*Brief*
Give again exactly the lines that run from the start of the records to the line holding "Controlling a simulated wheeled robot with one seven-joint", both ends counted. Do not include the pictures.
## BEGIN Supplied records
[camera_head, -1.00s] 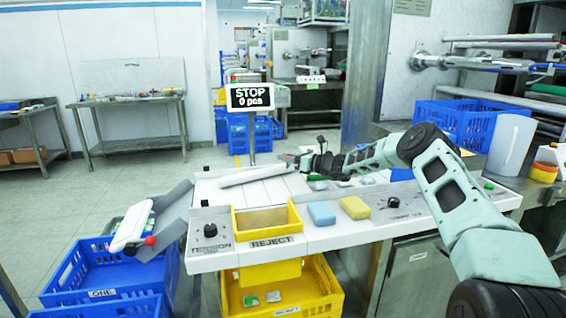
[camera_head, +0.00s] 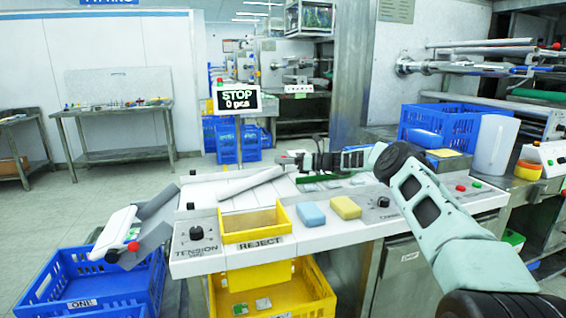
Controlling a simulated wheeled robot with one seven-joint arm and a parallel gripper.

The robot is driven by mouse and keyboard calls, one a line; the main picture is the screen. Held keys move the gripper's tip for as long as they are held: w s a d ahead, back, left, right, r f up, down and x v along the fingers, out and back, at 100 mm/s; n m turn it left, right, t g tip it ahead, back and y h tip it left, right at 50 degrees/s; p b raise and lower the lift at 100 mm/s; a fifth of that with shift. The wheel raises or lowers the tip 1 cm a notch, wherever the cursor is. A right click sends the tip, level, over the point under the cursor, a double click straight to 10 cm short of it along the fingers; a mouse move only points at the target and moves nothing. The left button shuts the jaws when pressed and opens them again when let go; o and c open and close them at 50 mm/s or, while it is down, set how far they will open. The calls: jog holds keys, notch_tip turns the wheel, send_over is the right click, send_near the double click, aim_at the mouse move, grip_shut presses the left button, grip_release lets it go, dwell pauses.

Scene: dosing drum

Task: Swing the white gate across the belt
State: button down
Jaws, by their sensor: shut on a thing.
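The white gate (camera_head: 250,184) is a long pale bar lying slantwise over the white belt (camera_head: 279,187), its near end to the left and its far end to the right. My gripper (camera_head: 283,159) is at the far right end of the gate, with my arm reaching in from the right. It is shut on something small there, most likely the gate's end; the fingertips are too small to make out the contact.
A yellow REJECT bin (camera_head: 258,238) is set in the near edge, beside blue (camera_head: 311,214) and yellow (camera_head: 345,207) blocks. A STOP display (camera_head: 237,100) stands behind the belt. A chute (camera_head: 155,222) slopes left to a blue crate (camera_head: 60,276). Knobs and buttons line the front.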

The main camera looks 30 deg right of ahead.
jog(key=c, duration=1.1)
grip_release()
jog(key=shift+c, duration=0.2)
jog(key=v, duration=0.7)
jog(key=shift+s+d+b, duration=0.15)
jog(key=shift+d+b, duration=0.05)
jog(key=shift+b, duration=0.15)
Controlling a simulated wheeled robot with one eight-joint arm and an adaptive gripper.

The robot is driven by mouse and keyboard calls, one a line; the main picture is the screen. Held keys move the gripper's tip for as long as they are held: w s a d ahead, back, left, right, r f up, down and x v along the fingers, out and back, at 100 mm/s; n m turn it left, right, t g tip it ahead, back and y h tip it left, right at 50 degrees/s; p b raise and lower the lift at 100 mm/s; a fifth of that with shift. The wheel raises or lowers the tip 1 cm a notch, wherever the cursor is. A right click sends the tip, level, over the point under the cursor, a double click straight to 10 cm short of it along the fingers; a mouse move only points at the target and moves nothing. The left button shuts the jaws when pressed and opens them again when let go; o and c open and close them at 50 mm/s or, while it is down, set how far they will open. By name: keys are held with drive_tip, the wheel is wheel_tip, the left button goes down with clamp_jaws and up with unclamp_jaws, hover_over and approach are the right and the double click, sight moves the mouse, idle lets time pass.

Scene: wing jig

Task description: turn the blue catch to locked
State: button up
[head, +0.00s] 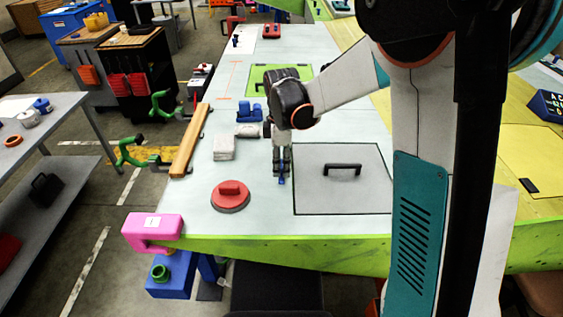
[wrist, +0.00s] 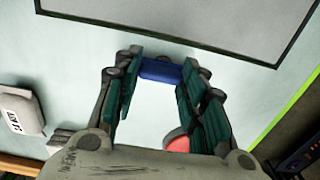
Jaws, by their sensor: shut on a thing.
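The blue catch (head: 281,181) is a small blue piece on the pale table surface, just left of the grey panel (head: 318,195) with a dark outline and a black handle. My gripper (head: 282,168) points down over the catch. In the wrist view the catch (wrist: 160,70) shows as a blue bar between the two fingers of my gripper (wrist: 161,62), which is shut on it. The fingers hide its ends. I cannot tell from these views whether it stands at locked.
A red disc with a raised grip (head: 230,196) lies left of my gripper. A white block (head: 223,148), a wooden strip (head: 189,140) and a blue part (head: 249,112) lie farther back. A pink clamp (head: 152,231) sits at the table's front left corner.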

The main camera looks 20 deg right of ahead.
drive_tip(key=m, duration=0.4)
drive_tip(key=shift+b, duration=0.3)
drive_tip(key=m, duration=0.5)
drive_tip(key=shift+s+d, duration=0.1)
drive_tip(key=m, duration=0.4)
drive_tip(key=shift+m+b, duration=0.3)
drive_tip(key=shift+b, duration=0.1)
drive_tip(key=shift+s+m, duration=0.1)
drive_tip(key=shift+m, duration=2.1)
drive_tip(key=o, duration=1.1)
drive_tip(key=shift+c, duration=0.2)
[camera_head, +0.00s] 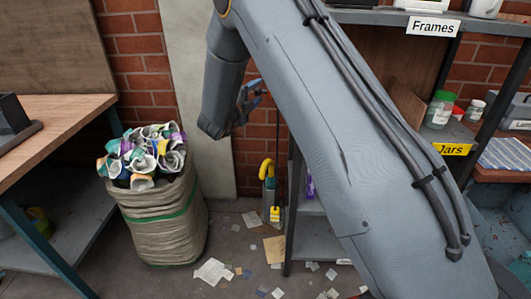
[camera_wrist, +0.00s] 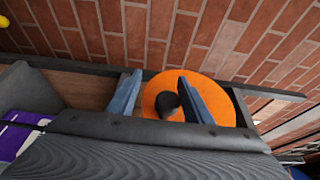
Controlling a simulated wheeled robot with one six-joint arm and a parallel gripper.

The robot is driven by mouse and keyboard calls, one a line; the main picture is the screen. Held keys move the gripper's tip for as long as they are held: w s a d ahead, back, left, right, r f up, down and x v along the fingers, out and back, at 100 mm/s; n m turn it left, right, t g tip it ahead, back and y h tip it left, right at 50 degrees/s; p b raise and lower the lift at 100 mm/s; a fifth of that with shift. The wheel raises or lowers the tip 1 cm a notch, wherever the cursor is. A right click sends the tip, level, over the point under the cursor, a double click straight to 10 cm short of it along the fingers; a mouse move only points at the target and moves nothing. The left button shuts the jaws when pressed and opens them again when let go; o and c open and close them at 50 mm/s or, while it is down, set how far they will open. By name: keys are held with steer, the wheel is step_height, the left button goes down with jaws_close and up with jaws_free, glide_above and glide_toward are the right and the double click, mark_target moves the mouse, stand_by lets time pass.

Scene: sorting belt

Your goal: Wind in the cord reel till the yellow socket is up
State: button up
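The cord reel (camera_wrist: 222,108) is an orange disc with a dark round knob (camera_wrist: 167,103) in the wrist view, in front of a brick wall. My gripper (camera_wrist: 159,78) is open, one blue-grey finger on each side of the knob; whether either touches it I cannot tell. In the head view my gripper (camera_head: 253,92) is by the wall and the reel is hidden. A dark cord (camera_head: 278,130) hangs down there. A small yellow block, apparently the socket (camera_head: 275,214), is low near the floor.
A yellow hooked handle (camera_head: 267,168) stands by the wall. A sack of crumpled paper (camera_head: 165,225) is at left, beside a wooden bench (camera_head: 55,125). A shelf unit (camera_head: 310,235) stands right, partly behind my arm. Paper scraps litter the floor.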

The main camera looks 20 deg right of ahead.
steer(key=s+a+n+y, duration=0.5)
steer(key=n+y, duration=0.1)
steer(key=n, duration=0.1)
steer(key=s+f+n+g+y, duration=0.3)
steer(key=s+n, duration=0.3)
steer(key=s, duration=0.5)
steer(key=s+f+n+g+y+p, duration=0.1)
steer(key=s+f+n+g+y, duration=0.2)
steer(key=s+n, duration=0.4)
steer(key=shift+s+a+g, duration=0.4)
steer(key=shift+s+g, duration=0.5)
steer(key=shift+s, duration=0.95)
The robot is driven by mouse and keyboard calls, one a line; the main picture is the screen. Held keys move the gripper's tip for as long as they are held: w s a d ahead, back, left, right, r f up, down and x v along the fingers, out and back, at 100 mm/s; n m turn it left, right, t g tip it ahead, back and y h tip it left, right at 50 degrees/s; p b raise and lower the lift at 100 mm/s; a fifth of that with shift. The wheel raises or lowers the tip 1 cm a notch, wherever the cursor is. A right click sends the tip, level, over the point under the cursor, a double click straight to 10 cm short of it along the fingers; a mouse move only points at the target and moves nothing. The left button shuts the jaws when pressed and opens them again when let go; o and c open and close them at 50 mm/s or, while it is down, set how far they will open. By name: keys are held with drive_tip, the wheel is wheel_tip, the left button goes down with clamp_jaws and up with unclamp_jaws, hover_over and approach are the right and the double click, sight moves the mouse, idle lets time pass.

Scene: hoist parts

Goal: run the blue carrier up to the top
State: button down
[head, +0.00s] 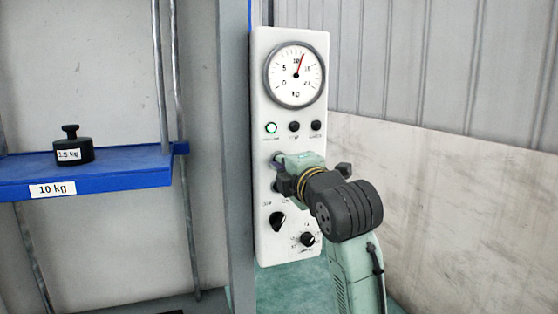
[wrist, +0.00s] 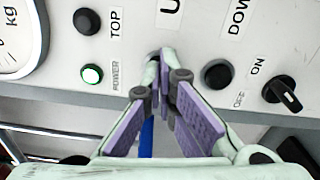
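The blue carrier (head: 110,170) is a flat shelf labelled 10 kg, at the left of the head view between grey rods. A black weight (head: 73,148) marked 1.5 kg stands on it. The white control panel (head: 262,200) is right of a grey post. My gripper (head: 280,162) is at the panel's middle, its fingers together and empty. In the wrist view, my fingertips (wrist: 158,62) are beside the label starting with U and cover the button there; contact cannot be told. The black DOWN button (wrist: 217,74) is to their right.
The green power lamp (wrist: 92,74) is lit; the TOP lamp (wrist: 87,21) is dark. The gauge (head: 296,75) needle points a little past 10. An ON/OFF knob (wrist: 283,92) and a lower dial (head: 308,239) are on the panel. A wall (head: 450,190) is at right.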

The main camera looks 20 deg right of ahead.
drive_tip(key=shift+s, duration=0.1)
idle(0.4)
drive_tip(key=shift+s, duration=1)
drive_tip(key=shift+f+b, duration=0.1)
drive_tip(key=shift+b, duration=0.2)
## END Supplied records
*Task result*
[camera_head, -1.00s] 
[camera_head, +0.00s] 
Controlling a simulated wheeled robot with one seven-joint arm and a parallel gripper.

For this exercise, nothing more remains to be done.